Required work
Isolate every line in the data with the string "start" and copy it.

_ _ _ _

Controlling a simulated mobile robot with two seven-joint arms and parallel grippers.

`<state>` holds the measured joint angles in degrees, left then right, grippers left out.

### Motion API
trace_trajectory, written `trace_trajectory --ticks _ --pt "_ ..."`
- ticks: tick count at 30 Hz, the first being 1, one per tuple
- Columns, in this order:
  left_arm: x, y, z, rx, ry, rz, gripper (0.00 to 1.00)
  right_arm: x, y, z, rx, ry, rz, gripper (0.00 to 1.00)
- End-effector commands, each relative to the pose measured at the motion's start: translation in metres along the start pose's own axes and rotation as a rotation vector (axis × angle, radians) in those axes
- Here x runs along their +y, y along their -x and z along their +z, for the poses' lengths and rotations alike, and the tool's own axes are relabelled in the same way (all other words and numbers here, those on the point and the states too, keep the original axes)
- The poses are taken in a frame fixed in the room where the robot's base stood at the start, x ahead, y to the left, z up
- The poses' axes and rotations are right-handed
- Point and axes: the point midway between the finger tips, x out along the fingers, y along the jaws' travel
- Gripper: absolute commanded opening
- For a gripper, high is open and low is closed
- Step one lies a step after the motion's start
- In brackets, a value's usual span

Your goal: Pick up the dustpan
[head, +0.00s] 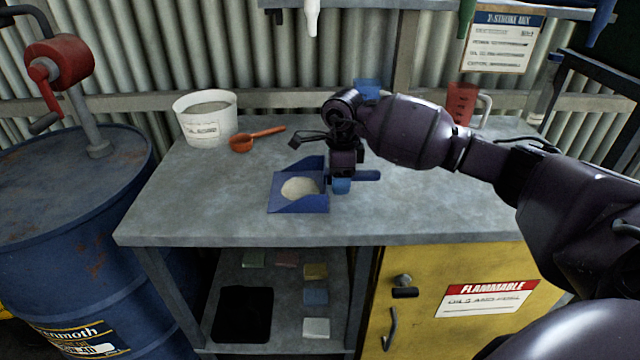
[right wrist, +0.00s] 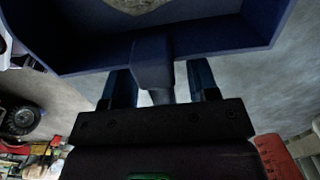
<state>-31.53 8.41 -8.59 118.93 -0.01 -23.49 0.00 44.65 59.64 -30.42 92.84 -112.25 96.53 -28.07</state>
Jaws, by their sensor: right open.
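The blue dustpan (head: 308,206) lies on the grey workbench with a pale heap of powder (head: 299,187) in its pan. Its handle (head: 368,176) points right. My right gripper (head: 341,184) is over the handle, just right of the pan, pointing down. In the right wrist view, the dustpan (right wrist: 200,42) fills the top, and its handle (right wrist: 154,72) lies between the two open fingers of my right gripper (right wrist: 163,84). I cannot tell whether either finger touches it. My right wrist hides part of the handle in the head view. My left gripper is not in view.
A red jug (head: 461,103) is at the back right. A blue drum (head: 60,230) stands left. The bench front is clear.

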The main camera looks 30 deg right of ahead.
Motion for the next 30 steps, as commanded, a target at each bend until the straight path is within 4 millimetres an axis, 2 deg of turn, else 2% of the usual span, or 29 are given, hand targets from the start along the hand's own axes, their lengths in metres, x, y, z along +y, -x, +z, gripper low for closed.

_ _ _ _

Reply
- End-effector commands, each relative to the pose measured at the motion's start: translation in metres along the start pose's own axes and rotation as a rotation vector (axis × angle, radians) in those axes
- The poses are taken in a frame fixed in the room where the robot's base stood at the start, x ahead, y to the left, z up
- Step one lies a step after the motion's start
Motion for the next 30 steps, as commanded, a target at each bend until the straight path is within 4 millimetres an axis, 2 deg of turn, else 2% of the usual span, or 29 are given, hand targets from the start along the hand's own axes, their lengths in metres, x, y, z along +y, -x, +z, gripper low for closed.

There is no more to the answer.